I'm still stuck on the detail that his apartment has no doors on the bedroom.

 

But Lexi - I agree with AC. You are going to be living with his son full-time in a few months. I think the two of you (fiance and you) need to work out mutual solutions, rather than making up excuses to defend your own positions.

 

I have always owned pets, and when I lived in apartments, they were never allowed. That didn't stop me. I don't see why you can't move your pets into his house short-term for a few weeks.

 

And I think he needs to insist his folks still continue their normal child care duties, rather than expecting ALL of it to fall to you.

Posted

also-

 

3 weeks away for $300.00? wtf? to him a POSSIBLE (not even guaranteed) $300.00 is worth upsetting the routine of his son, parents, girlfriend, and niece?

 

where are HIS priorities? where is the love?

 

makes me wonder about where he's actually going and for what purpose and why he doesn't know for how long... hmmmm :rolleyes: $300.00 :laugh::laugh: ya right...

Posted
also-

 

3 weeks away for $300.00? wtf? to him a POSSIBLE (not even guaranteed) $300.00 is worth upsetting the routine of his son, parents, girlfriend, and niece?

 

I think it's $300 per week, Sunny. Which may be a lot of money to him...

 

I'm still stuck on the no-door thing. lol

Posted
I think it's $300 per week, Sunny. Which may be a lot of money to him...

 

I'm still stuck on the no-door thing. lol

 

 

oops - my bad... thanks for clarifying JB

Posted

I thought it was a three hundred dollar bonus. So would that mean on top of what he already makes.

  • Author
Posted

As for the pets thing- no possible way to sneak them into my fiance's apartment for a few weeks.

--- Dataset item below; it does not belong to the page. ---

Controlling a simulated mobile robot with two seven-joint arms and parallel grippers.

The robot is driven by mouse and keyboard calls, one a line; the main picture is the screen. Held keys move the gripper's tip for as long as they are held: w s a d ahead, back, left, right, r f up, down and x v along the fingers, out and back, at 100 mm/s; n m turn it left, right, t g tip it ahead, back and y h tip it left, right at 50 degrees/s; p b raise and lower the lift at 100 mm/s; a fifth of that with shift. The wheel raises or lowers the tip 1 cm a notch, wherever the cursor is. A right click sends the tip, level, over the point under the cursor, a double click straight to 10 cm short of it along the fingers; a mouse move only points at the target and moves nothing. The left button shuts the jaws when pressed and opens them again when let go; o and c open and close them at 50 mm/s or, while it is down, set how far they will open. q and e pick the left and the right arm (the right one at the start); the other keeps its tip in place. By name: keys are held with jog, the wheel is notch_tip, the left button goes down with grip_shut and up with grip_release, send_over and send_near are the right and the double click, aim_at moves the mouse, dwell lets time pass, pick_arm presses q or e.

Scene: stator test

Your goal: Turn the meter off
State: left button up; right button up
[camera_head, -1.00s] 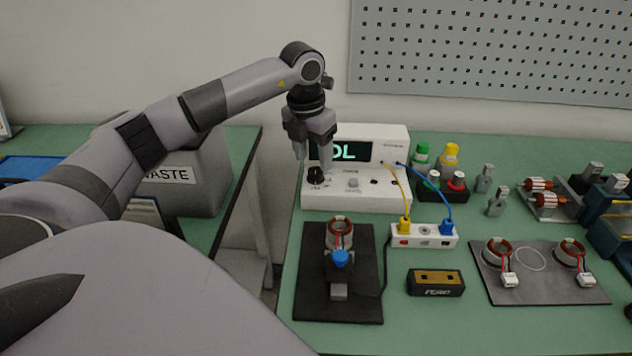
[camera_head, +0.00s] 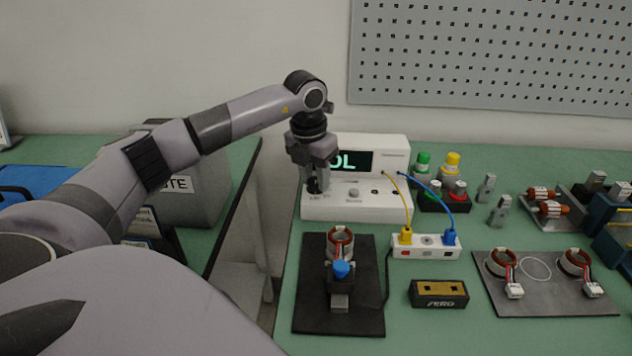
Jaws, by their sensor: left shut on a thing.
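The white meter (camera_head: 385,207) stands at the back of the green bench, its dark display lit with green characters that end in "OL". A black knob (camera_head: 314,186) sits at the left of its front panel. My left gripper (camera_head: 315,184) points down at the knob with its fingers around it, shut on it. The gripper hides part of the knob and the left part of the display. Yellow and blue leads run from the meter to a white terminal block (camera_head: 425,252). My right gripper is not in view.
A stator with a blue knob stands on a black plate (camera_head: 310,310) in front of the meter. Colored caps (camera_head: 445,205) stand right of it. A dark block (camera_head: 438,300) and a grey mat (camera_head: 540,297) with two stators lie front right. A grey waste bin (camera_head: 205,215) stands left, across a gap.

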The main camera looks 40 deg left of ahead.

His landlord's daughter lives in the upstairs apartment. She would definately hear my cats (I have 3) running around or crying. I also have a dog and there is no yard I can turn her out in and at my place I have a fenced area with a shed for shelter that I turn the dog out in during the summer while I'm at work.

 

THe rumor is the boss is giving a $300 per week bonus to his employees that do this away-job. So it would be $900 plus his normal paycheck with overtime. But again, the $300 per week bonus isn't guaranteed, his boss has told them NOTHING about this job, these are all rumors. It's not a huge amount of money but $900 on top of his normal pay plus overtime isnt' bad. If it were up to me, I'd tell him to skip the whole thing and just work locally (which is an option just no overtime and no bonus (if one actually exists anyway)

 

yeah the no-door thing is definately weird! The apartment is a house that was converted to a duplex. The landlord's daughter lives upstairs and the down stairs (when it was a single house) was a kitchen, living room, dining room and a pantry maybe. The landlord didn't really convert it to a 2 bedroom apartment he just put curtains up for doors on the former dining room and pantry/office. His son's bedroom doesn't even have a closet. I hated the no-door thing- no privacy but I'm sort of used to it now. It was very clean though (and a lot of the places he looked at were either in a bad part of town or very dirty. It was also one of the few apartments that weren't in "apartment neighborhoods" meaning they are usually all grouped together and it is hard to find parking and its always very loud there. Not many people who own their own homes live in these areas. But the apartment he lives in is right next to a half million dollar house in a nice neighbor hood near the park his son likes to play at. So he sacrificed some things for location.

Posted

Board the pets, and stay at your fiances house? Have your fiance pay for the pet boarding for the 3 weeks? (cost about $22-30 a day for boarding where I live)

 

Ask a relative to watch your pets for 1-3 weeks? Only one week? Every other day? Half the week? etc...

 

Ask the friend who's house your staying at to feed/water, play with, your pets 3x a week, and you go the other 2x a week.

 

Pay the friend to watch them for 3 weeks.

 

Ask co-workers/friends/your family for a reliable, trustworthy babysitter who can watch the boy while you're at work. A baby sitter who can drive herself there, and doesn't have a mental illness.

 

Find a day camp for the boy and ship him off for 3 weeks. Ask your boss to allow you to adjust your work schedule for a temporary situation so you can drop the boy off and pick him up each day.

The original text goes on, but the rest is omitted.